かくいう私は、会社員時代に技術者としての自分の価値を高めることがあまりできませんでした。会社の研究機関では、自分よりもはるかに優秀で「とんがった」技術者たちが集まっており、彼ら彼女らについていくのがやっとだったからです。

それゆえ、子ども時代の「すき」をふり返る余裕はありませんでした。猛スピードで変化する業界の流れに乗り、日々の仕事に追われた結果、すっかり「自分軸」を失い、「仕事を通して社会に貢献する」だとという高尚なことを言える立場にはありませんでした。

そこで私は、一念発起。
2004年に会社を辞めて独立し、フリーランスになりました。

このとき、次に示す2つの目標を掲げました。

  • 「すき」を仕事にする

  • 自分の技能を最大限に活かす

そこで、自分の「すき」について、次のように考えました。

子ども時代には、次の3つの「すき」があった。
・乗りものがすき
・科学がすき
・表現がすき

それならば、3つの「すき」を全部活かせばいい。少なくとも、乗りもののことをある程度知っていて、技術者としての経験と、出版の仕事をした経験の両方を積んできた人は、日本ではほとんどいない。
この希少性は「武器」になる。

私はそう考え、乗りものを通して科学や技術を一般向けに翻訳する仕事をはじめました。つまり、「乗りもの」を「科学」の視点でとらえ、一般の人が理解しやすいように「表現」する活動を開始したのです。

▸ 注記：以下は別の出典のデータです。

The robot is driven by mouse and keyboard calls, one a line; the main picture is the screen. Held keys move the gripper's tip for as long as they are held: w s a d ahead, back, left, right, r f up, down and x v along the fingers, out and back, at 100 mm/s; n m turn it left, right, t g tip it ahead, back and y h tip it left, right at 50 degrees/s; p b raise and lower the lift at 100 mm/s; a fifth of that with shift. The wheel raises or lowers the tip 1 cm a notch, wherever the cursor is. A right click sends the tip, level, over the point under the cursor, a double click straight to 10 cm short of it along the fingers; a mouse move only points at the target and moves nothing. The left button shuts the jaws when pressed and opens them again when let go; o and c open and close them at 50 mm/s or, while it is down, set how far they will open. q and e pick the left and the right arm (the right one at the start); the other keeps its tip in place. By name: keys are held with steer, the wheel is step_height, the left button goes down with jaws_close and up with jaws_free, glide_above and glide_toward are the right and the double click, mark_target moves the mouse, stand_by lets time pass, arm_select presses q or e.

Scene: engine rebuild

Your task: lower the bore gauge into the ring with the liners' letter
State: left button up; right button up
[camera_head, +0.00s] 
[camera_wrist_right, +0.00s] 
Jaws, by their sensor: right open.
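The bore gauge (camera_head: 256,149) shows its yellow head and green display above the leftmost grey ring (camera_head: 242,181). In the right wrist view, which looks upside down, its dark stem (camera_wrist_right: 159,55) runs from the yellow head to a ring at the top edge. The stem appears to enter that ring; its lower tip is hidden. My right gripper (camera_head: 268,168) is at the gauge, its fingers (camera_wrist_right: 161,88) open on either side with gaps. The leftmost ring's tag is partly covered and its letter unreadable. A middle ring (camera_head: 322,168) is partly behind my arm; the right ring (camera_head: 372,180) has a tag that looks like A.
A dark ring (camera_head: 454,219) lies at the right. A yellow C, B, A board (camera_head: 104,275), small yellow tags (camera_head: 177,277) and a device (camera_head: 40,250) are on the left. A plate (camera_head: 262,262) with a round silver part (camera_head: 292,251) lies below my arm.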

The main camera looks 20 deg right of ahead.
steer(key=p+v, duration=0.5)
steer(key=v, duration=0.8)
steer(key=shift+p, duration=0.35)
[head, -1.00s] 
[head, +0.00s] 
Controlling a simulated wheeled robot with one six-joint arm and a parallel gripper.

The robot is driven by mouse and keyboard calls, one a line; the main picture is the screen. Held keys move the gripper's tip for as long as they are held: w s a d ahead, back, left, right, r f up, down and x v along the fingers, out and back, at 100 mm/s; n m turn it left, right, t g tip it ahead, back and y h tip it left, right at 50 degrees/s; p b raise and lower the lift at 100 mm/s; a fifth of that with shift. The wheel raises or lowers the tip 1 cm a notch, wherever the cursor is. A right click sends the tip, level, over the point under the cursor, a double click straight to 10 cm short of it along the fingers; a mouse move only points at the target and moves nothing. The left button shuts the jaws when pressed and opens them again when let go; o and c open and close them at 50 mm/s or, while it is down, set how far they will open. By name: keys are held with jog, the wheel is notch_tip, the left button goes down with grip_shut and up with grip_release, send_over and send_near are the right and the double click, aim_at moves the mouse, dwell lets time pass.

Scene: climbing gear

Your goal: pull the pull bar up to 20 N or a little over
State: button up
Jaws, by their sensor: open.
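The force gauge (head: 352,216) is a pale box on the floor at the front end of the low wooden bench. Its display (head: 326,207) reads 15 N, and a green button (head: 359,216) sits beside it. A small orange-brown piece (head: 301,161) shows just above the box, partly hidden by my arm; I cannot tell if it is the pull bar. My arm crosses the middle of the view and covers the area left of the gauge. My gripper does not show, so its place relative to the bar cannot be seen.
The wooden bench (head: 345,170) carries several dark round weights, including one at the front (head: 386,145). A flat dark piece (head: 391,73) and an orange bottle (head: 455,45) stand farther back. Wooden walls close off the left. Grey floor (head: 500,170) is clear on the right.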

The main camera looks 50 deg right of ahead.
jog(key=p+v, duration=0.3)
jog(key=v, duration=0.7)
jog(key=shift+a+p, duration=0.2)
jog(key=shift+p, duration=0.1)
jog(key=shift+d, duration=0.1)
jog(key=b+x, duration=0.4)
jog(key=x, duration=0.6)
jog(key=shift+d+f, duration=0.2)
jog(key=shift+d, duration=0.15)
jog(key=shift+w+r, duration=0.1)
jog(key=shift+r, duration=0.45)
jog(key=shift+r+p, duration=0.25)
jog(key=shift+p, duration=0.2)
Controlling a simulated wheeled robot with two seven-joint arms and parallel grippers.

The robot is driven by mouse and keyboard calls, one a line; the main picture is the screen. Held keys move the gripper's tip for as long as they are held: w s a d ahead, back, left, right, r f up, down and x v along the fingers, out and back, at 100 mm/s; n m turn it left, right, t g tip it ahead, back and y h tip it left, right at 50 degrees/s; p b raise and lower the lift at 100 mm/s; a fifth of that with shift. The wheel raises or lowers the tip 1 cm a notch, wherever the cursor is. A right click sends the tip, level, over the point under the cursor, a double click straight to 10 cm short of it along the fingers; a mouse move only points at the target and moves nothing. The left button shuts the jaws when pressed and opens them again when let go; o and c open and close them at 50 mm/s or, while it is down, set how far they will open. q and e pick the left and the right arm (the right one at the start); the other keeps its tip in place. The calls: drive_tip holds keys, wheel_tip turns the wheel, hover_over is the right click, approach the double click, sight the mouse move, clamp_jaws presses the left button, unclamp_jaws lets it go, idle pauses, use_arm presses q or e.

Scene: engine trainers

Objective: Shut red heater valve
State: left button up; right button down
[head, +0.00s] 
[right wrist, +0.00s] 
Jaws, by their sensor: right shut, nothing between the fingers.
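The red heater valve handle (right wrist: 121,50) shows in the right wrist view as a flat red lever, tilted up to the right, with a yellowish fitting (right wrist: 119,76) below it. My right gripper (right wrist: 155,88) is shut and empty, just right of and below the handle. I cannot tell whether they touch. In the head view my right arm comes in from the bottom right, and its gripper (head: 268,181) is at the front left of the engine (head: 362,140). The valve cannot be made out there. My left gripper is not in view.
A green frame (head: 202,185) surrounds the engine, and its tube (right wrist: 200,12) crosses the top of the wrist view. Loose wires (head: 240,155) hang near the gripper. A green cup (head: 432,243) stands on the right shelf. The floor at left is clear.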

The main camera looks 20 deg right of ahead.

この結果、私は、独立から20年以上もフリーランスとしての活動を続けることができました。それは、先述した3つの「すき」が、自分の希少性を高めるうえで最強の「武器」となり、活動継続の推進力になったから、と自分なりに分析しています。

なぜならば、希少価値となる「武器」がないと、フリーランスの世界では生き残ることができないからです。この世界では、生存競争が激しいので、中途半端に一芸に秀でている状態では、すぐに後塵を拝することになります。

■ 子ども時代の「すき」を大切に

以上、自分の経歴を図にして気付いた3つのことを記しました。

この図ができたことで、子ども時代の3つの「すき」が、自分の人生に大きな影響を与えたことが、あらためてわかりました。

私は、最近になって、今の職業が「適職」であると実感できるようになりました。ここで言う「適職」とは、「天職」とまでは言えないけれど、自分の「希望」と「適性」に合致した職業のことです。

もし会社員のときのように「自分軸」を失ったままなら、こうした実感を持てなかったはずです。子ども時代に抱いた3つの「すき」を活かせず、実績も残せず、「自分なりに社会に貢献している」という実感も持てなかったでしょう。

その点においては、私の「すき」を受け入れてくれた世の中に対して、たいへん感謝しています。

ぜひみなさんも、「他人軸」ではなく「自分軸」に立ち返り、子ども時代の「すき」という感情を、あらためて思い出してみませんか? 他人の目は気にせず、「自分がもともとどうしたかったのか」「いまどうしたいのか」を考えるだけでOKです。

そのことは、ひょっとしたら新たな人生を切り開き、自分の価値や充実感を高めることにつながるかもしれませんよ。